> _Goal_: Your task is to transcribe all of the records exactly and leave out the pictures.

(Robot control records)
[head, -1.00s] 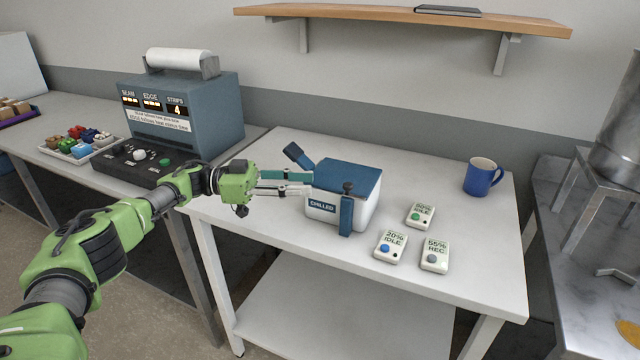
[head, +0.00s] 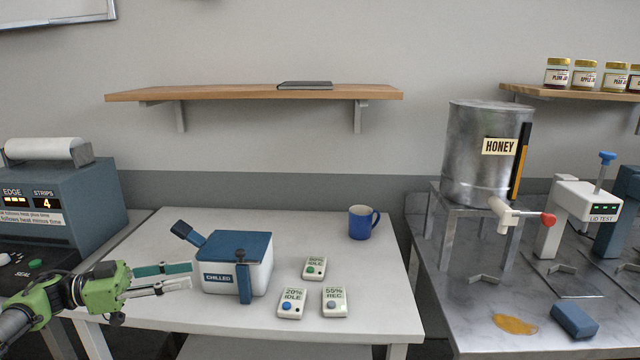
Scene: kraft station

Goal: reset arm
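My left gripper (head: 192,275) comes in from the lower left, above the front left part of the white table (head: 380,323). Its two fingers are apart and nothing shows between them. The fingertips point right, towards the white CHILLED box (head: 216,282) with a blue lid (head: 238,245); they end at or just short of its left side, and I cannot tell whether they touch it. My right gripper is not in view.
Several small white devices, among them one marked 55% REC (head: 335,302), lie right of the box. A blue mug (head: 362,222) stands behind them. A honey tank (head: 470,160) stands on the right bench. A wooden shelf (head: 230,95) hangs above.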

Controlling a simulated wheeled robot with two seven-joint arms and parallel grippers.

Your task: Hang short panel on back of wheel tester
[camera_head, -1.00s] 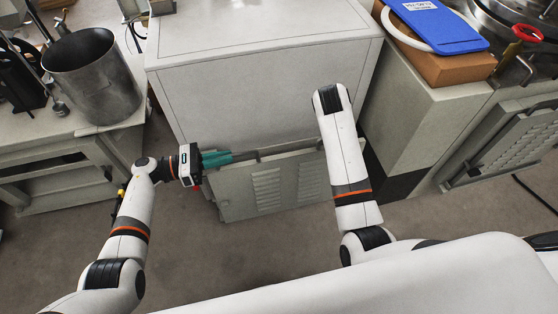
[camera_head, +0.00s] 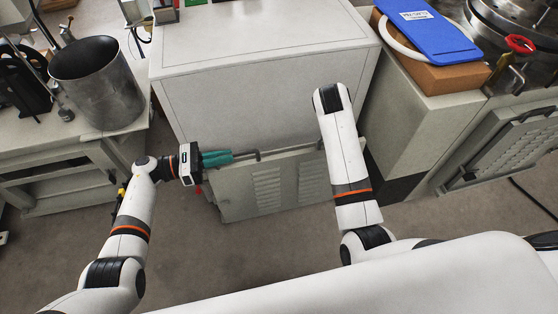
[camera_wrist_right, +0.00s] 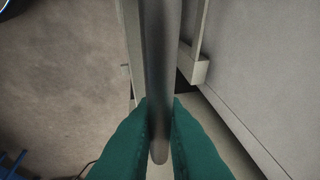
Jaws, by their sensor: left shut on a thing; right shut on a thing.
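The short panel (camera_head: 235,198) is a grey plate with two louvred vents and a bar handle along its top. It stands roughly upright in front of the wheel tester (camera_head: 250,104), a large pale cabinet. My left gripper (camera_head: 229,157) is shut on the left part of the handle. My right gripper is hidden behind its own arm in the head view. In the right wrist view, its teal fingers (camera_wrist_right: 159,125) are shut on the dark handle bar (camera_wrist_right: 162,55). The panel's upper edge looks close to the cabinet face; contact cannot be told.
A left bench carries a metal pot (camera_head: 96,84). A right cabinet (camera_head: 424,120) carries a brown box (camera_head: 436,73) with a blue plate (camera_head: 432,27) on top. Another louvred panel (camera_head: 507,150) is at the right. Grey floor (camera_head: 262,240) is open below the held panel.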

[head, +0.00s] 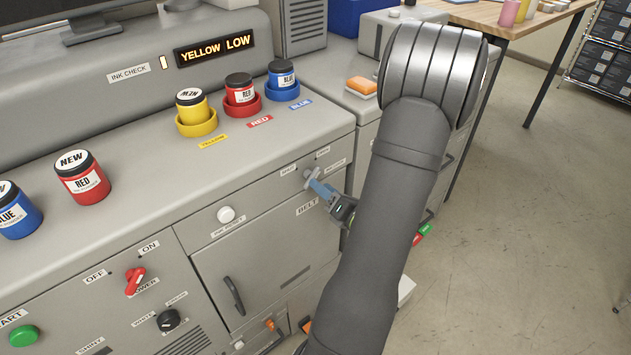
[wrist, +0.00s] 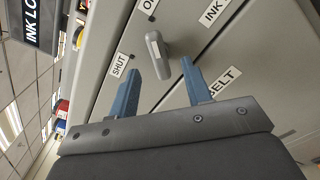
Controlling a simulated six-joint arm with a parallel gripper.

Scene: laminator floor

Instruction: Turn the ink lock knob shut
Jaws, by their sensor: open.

> _Task answer_:
[head, -1.00s] 
[head, +0.00s] 
Scene: kraft station

Goal: reset arm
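My left gripper (head: 192,275) comes in from the lower left, above the front left part of the white table (head: 380,323). Its two fingers are apart and nothing shows between them. The fingertips point right, towards the white CHILLED box (head: 216,282) with a blue lid (head: 238,245); they end at or just short of its left side, and I cannot tell whether they touch it. My right gripper is not in view.
Several small white devices, among them one marked 55% REC (head: 335,302), lie right of the box. A blue mug (head: 362,222) stands behind them. A honey tank (head: 470,160) stands on the right bench. A wooden shelf (head: 230,95) hangs above.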

Controlling a simulated wheeled robot with two seven-joint arms and parallel grippers.

Your task: Hang short panel on back of wheel tester
[camera_head, -1.00s] 
[camera_head, +0.00s] 
[camera_wrist_right, +0.00s] 
Jaws, by their sensor: left shut on a thing; right shut on a thing.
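The short panel (camera_head: 235,198) is a grey plate with two louvred vents and a bar handle along its top. It stands roughly upright in front of the wheel tester (camera_head: 250,104), a large pale cabinet. My left gripper (camera_head: 229,157) is shut on the left part of the handle. My right gripper is hidden behind its own arm in the head view. In the right wrist view, its teal fingers (camera_wrist_right: 159,125) are shut on the dark handle bar (camera_wrist_right: 162,55). The panel's upper edge looks close to the cabinet face; contact cannot be told.
A left bench carries a metal pot (camera_head: 96,84). A right cabinet (camera_head: 424,120) carries a brown box (camera_head: 436,73) with a blue plate (camera_head: 432,27) on top. Another louvred panel (camera_head: 507,150) is at the right. Grey floor (camera_head: 262,240) is open below the held panel.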

[head, +0.00s] 
[wrist, +0.00s] 
Controlling a simulated six-joint arm with a parallel gripper.

Scene: laminator floor

Instruction: Turn the ink lock knob shut
Jaws, by their sensor: open.

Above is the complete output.